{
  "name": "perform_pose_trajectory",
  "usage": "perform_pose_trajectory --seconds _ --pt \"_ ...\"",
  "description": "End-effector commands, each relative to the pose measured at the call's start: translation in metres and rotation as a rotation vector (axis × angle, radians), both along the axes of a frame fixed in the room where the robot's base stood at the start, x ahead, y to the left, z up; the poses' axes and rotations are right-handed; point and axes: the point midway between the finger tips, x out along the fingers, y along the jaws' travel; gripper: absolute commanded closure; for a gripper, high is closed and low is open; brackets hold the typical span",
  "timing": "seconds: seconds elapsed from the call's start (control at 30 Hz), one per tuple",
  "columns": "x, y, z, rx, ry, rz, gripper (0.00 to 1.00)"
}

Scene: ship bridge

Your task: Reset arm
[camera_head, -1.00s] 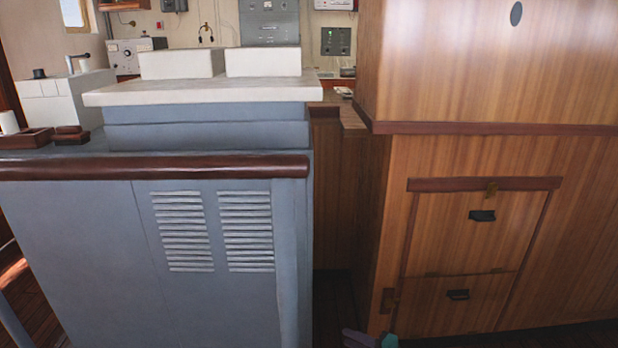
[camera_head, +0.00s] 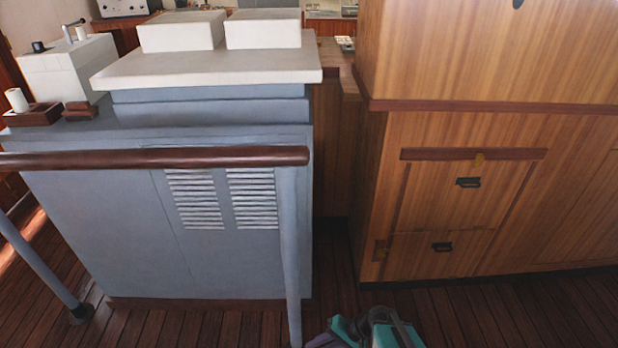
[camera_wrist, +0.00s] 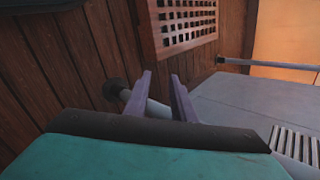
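My gripper (camera_wrist: 161,80) shows in the wrist view as two purple fingers standing apart, with nothing held between them. A grey post of the railing passes behind the fingers, its round dark foot (camera_wrist: 115,88) on the plank floor to the left. In the head view, part of my arm (camera_head: 372,330), teal, grey and purple, shows low at the bottom edge, in front of the floor between the console and the wooden cabinet. The fingertips cannot be made out there.
A blue-grey console (camera_head: 110,220) with louvred vents stands at left, behind a railing with a brown handrail (camera_head: 150,158). A wooden cabinet (camera_head: 560,190) with black handles stands at right. Plank floor (camera_head: 480,318) is open in front. A square-holed grating (camera_wrist: 185,22) shows in the wrist view.

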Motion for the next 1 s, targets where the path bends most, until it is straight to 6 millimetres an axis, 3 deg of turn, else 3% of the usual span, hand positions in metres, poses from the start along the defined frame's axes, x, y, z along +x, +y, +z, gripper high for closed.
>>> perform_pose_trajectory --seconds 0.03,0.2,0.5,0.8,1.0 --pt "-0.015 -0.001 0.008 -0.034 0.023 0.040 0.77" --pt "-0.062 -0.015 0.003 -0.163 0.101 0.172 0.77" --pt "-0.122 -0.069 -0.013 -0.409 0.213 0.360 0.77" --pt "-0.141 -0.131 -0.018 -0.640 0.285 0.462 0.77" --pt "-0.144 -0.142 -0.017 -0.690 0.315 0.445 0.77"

########

Quote exactly the lines running from the start of the listing above through the line where "--seconds _ --pt" is found, and output no other lines.

_RESULT OF THIS TASK:_
{
  "name": "perform_pose_trajectory",
  "usage": "perform_pose_trajectory --seconds _ --pt \"_ ...\"",

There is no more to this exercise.